Since opening in 1970, Melbourne Airport has undergone extensive expansion works and significant capital expenditure to keep pace with changing times. Maintaining the precinct’s enormous suite of assets is crucial, but no simple task.

For a project to gather data and assess the condition of the airport’s assets, WT prepared the project scope document and conducted tender evaluation and interviews. We also provided project management for the preferred respondent for the duration of the project which was completed over a 24-month period.

We provided key input into the development of the software tool used to gather asset data and into the design of the templates used for modeling asset costs. This ensured that the newly acquired data could be presented as a ‘live’ asset maintenance and capital works plan and could also be uploaded to our client’s facilities management software.

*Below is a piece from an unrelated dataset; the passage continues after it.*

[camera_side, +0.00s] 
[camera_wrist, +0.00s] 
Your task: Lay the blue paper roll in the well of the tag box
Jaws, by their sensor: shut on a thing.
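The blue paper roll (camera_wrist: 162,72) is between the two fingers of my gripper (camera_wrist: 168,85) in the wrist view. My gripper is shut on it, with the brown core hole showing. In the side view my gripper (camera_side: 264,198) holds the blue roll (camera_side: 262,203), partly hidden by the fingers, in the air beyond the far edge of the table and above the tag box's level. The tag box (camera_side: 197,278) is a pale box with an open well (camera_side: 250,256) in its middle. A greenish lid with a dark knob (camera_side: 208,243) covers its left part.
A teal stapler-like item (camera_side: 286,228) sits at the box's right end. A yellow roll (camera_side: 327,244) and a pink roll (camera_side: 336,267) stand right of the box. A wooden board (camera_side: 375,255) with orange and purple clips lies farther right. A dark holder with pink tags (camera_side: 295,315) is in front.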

We consolidated and cataloged the asset data that was collected across the airport, from the external road network, through carparks and terminal buildings and including the airfield assets (pavements, runways, taxiways and lighting). Our team then completed a criticality, functionality, and redundancy assessment of the assets to assist with the prioritization and scheduling of lifecycle works across the next 20-year period, culminating in the development of a Long-Term Model (LTM) to enable our client to plan and deliver lifecycle works in a strategic approach.

These works enabled Melbourne Airport and their facilities management provider to successfully obtain ISO55000 accreditation for Asset Management – a first for Australian aviation industry.

The journey continues

We look forward to continuing our long-term and trusted relationship with Melbourne Airport as it keeps evolving as a key part of Victoria’s economy and as a world-class, leading gateway for domestic travelers and international visitors.